Features

Landmarks, Downtown Plan Panel Hold Joint Meeting

By Richard Brenneman
Tuesday May 30, 2006

 

Members of the Landmarks Preservation Commission (LPC) and the Downtown Area Plan Advisory Committee (DAPAC) will hold a joint meeting Wednesday night on the future of historic preservation in the city center. 

Following the session, DAPAC members will conduct their own meeting to offer comments on UC Berkeley’s massive building campaign at and near Memorial Stadium. 

The commission will meet again the following evening, this time to handle more routine items. 

Both meetings begin at 7 p.m. in the North Berkeley Senior Center, 1901 Hearst Ave. at Martin Luther King Jr. Way. 
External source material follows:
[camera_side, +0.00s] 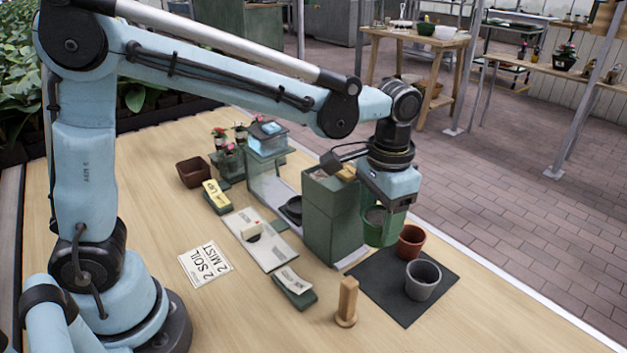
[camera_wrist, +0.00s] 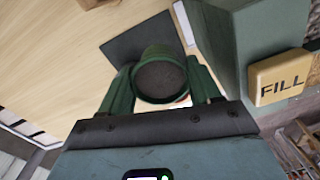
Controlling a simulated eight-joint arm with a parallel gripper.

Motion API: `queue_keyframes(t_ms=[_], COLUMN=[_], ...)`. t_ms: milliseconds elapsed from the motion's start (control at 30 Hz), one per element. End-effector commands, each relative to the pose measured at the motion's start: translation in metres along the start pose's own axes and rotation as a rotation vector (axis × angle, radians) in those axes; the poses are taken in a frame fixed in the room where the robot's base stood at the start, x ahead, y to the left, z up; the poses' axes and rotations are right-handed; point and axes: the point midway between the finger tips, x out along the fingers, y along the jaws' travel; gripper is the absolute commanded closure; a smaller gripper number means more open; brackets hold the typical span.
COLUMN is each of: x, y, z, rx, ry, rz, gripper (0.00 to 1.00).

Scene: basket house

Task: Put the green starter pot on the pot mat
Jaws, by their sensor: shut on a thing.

Wednesday night, following an introduction by LPC Chair Robert Johnson and DAPAC Chair Will Travis, the panels will hear from a series of speakers, starting with Austene Hall of the Berkeley Architectural Heritage Association. 

Two speakers from Architectural Resources Group, a San Francisco firm specializing in projects involving historical resources, will speak on economic development and preservation and the assessment of historic resources in the downtown area. 

That firm has been hired by the city to conduct a survey of historical buildings and other resources in the expanded downtown planning area. 

Donlyn Lyndon, a UC Berkeley architecture professor and editor of PLACES magazine, will speak on contextual design. 

Following a joint discussion by members of the two city panels, the LPC will adjourn and DAPAC members will provide their comments on the draft Environmental Impact Report on the university’s southeast quadrant projects as they may impact the downtown. 

Besides a massive retrofit and remodel of the stadium, the university is planning a major athletic training center abutting the stadium, an underground parking lot and a new office and meeting facility to unite functions of its law and business schools. 

 

Thursday meeting 

Commissioners will face a full agenda Thursday night, including landmarking proposals for two threatened buildings at UC and Berkeley’s equally threatened Iceland. 

The campus structures are Memorial Stadium—which is the subject of a planned major renovation that would gut the interior and add an above-the-rim structure with luxury skyboxes and press rooms—and the Bevatron at Lawrence Berkeley National Laboratory. 

Among the other items on the agenda is a hearing on the draft environmental impact report for the proposed block-square, five-story condominium-over-commercial complex planned for 700 University Ave.